There is no extra fire danger in a 100% Oxygen environment as long as the partial pressure of Oxygen is identical to typical seal level pressure or slightly less. The extra fire danger (as in what happened with the Apollo 1 fire) comes from a 100% oxygen atmosphere at standard sea level pressure. That is a fire just begging to happen with almost any material.
BTW, the Apollo spacecraft used a 100% Oxygen atmosphere because it was less mass to haul up to the Moon and back (thus more Moon rocks to bring back and more stuff to bring to the Moon in the first place). The Apollo astronauts seemed to have done just fine with that for a week or so in space at a time, and in fact the Skylab environment was also 100% Oxygen (with CO2 scrubbers in both cases to pull that gas out of the mixture as it was produced).

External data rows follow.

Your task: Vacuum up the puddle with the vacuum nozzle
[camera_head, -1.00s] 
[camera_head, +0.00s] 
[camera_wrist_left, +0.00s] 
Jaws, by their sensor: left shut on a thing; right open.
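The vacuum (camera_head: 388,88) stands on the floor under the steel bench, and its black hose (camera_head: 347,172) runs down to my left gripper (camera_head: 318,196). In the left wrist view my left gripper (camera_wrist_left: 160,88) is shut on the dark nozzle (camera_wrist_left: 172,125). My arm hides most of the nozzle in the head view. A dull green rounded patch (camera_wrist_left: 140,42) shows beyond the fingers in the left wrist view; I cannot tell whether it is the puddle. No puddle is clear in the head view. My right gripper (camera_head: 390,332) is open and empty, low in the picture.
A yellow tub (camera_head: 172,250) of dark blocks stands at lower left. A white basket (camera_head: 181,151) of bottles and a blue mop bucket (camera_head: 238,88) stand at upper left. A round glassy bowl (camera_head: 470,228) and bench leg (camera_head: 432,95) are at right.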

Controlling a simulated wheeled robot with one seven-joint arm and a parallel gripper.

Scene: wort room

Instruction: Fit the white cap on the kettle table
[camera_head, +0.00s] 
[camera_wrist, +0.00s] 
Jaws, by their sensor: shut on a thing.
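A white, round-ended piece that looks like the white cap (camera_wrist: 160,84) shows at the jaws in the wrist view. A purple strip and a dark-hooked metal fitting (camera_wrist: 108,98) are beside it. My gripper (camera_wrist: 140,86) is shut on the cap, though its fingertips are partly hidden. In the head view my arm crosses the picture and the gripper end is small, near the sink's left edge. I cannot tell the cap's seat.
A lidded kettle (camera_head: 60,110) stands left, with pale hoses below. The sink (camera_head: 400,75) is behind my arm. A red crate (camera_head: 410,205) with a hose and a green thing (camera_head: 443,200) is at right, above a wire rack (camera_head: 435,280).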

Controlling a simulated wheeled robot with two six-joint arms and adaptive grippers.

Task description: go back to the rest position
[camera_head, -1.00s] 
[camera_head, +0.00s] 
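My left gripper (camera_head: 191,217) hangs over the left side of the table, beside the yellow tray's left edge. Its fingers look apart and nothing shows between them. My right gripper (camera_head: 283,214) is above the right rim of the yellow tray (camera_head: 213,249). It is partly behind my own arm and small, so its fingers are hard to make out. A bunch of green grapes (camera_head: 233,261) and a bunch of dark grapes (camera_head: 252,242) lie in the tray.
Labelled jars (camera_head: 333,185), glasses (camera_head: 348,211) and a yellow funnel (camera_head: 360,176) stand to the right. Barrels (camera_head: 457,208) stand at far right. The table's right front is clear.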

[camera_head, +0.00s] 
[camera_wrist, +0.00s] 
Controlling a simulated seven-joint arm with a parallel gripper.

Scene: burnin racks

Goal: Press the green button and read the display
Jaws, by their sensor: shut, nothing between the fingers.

The reason the Space Shuttle went to a more normal 80/20 mixture of Nitrogen to Oxygen ratio had more to do with the electronics they were using than anything about the astronauts themselves. Since electronics are designed to operate here on the Earth, an assumption is made that other kinds of atmosphere environments won't be used by anybody using those components. Yes, milspec equipment can be made to overcome that problem, but sometimes things like test equipment and a whole bunch of stuff being used inside of the Shuttle simply can't be made economically with that strict standard.
Interestingly enough, the space suits used for EVAs still stuck with the 100% Oxygen environment. One of the reasons for that is because of the lower pressure made it easier to bend joints... something sort of important if you want a practical space suit. The downside is that it takes longer for astronauts to get in and out of the airlocks.